Besides the cost, banks continue to grapple with the fact that they don't want to open their networks to anything but transactions. Security is always a concern, but it takes on new levels of importance and maintenance requirements once a system connects to the Internet.

These obstacles should not stop banks from investing in technology- especially as consumers become more and more technology-savvy when it comes to their financial planning. They are demanding on-line access to accounts. The combination of inexpensive consumer financial software and the Internet is helping a growing number of people to make investment decisions on their own.

Have the big guys found the answer with proprietary systems? Large companies like Fidelity Investments and Merrill Lynch have proprietary software, but it primarily gives advisers access only to their own company's products.

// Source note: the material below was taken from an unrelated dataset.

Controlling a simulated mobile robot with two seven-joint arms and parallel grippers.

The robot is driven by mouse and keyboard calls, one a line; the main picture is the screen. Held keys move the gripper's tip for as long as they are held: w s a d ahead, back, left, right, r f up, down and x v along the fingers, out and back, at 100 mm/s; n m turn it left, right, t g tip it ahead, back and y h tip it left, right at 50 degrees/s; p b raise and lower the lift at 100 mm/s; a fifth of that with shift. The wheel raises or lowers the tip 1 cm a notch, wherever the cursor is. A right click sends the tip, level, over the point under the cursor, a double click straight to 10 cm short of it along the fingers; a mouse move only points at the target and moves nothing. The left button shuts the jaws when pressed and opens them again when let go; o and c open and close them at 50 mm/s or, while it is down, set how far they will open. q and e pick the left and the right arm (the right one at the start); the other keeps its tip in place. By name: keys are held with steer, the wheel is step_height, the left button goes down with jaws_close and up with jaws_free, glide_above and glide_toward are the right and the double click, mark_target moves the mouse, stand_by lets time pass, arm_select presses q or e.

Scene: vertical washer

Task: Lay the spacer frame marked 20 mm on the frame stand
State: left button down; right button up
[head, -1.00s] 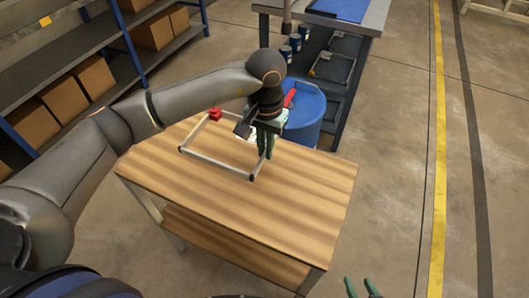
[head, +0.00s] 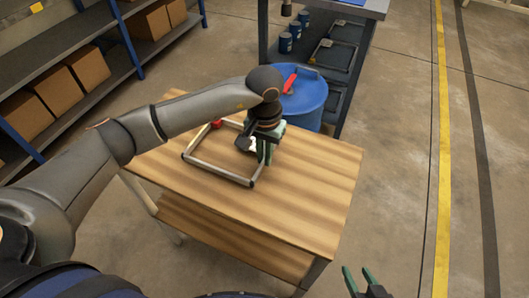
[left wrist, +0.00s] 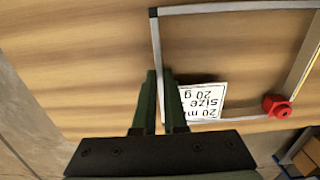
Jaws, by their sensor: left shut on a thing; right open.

Consumers balk when offered only the house brand instead of the best product available for their unique situation-especially when they have a resource like the Internet that can give them a much broader selection of investment products.

As consumers increase their use of the Internet, they are demanding the ability to track their investment progress, evaluate investment options, and select investment vehicles on-line. Yet they still want the advice, oversight, and relationship provided by investment professionals.

In the on-line world, advice givers will evolve, but they will not disappear. Teachers, machinists, and advertising executives do not have the time to surf the Web daily to determine the best course of action. They need a trained expert who can build a relationship and financial plan with them that will reflect not only their life goals (college, vacation, new home, retirement) but also allow for variables such as inflation, maintaining a predetermined quality of life, or extreme market fluctuations.

Perhaps what banks need is a technology platform that allows consumers to access all their banking and investment needs on-line while allowing advisers to provide oversight and the ability to make recommendations for any investment product or service.

This is neither full-service nor self-service, but a combination of the two, where the customer determines the level of the adviser's involvement.

Retail banks have a reputation for inspiring confidence and must continue to look for ways to instill loyalty in their customers. If banks don't build on this by combining technology, products, and a human touch, someone else will muscle them aside.